The phone rang at the home in Washington, DC where organizers of the March on the Pentagon were headquartered prior to the event the following day, October 21, 1967. There as a volunteer, I had been previously working in the New York office of the “Mobe” (National Mobilization Committee to End the War in Vietnam), the organizers of the march. 

It rang several times and no one else being around, I answered. A most mellifluous voice, about the sweetest I had ever heard, asked, “May I speak to David Dellinger [the Mobe’s coordinator]. Would you tell him that it’s Dr. King on the line?”

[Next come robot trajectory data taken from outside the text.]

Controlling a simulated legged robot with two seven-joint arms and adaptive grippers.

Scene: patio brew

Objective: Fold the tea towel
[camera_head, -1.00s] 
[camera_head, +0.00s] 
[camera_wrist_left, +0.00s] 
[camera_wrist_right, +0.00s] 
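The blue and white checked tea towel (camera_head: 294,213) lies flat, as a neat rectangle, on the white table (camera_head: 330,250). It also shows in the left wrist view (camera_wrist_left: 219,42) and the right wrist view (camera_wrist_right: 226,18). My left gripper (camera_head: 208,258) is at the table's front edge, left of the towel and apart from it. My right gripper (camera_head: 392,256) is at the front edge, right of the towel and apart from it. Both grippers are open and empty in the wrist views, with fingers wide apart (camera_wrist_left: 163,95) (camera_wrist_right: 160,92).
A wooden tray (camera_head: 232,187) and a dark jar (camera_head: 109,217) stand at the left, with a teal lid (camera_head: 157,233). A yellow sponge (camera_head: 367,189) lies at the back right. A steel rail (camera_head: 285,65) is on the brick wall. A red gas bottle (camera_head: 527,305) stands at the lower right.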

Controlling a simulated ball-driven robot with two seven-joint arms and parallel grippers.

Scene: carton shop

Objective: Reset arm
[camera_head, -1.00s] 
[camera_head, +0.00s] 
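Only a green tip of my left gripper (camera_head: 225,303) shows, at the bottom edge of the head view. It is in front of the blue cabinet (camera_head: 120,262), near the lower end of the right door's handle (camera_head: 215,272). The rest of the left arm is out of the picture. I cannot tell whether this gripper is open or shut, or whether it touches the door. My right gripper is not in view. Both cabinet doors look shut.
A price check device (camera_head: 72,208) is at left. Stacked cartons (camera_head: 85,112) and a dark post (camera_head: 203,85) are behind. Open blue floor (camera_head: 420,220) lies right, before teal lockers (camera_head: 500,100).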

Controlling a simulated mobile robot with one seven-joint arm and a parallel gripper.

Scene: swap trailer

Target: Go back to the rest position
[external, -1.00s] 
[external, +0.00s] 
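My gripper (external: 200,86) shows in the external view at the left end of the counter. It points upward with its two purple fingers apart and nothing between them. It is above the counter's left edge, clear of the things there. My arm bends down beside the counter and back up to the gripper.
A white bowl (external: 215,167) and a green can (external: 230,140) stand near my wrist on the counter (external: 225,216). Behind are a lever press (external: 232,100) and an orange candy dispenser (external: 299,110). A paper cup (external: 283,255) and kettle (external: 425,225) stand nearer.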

Two and half years earlier, March 26, 1964, President Kennedy had been dead only four months, and new president Lyndon Johnson was quickly moving forward with sweeping civil rights legislation. On that spring day while I was visiting Washington DC, I was a spectator in the US Senate’s public gallery observing the debate on this issue. It was deadly dull, and I dozed off now and again in the stuffy room. After an hour or so one of the entry doors to the gallery opened and a group of African Americans in suits and ties entered and sat. It was Dr. Martin Luther King, Jr. and his entourage, there to bear witness. I was not dozing anymore.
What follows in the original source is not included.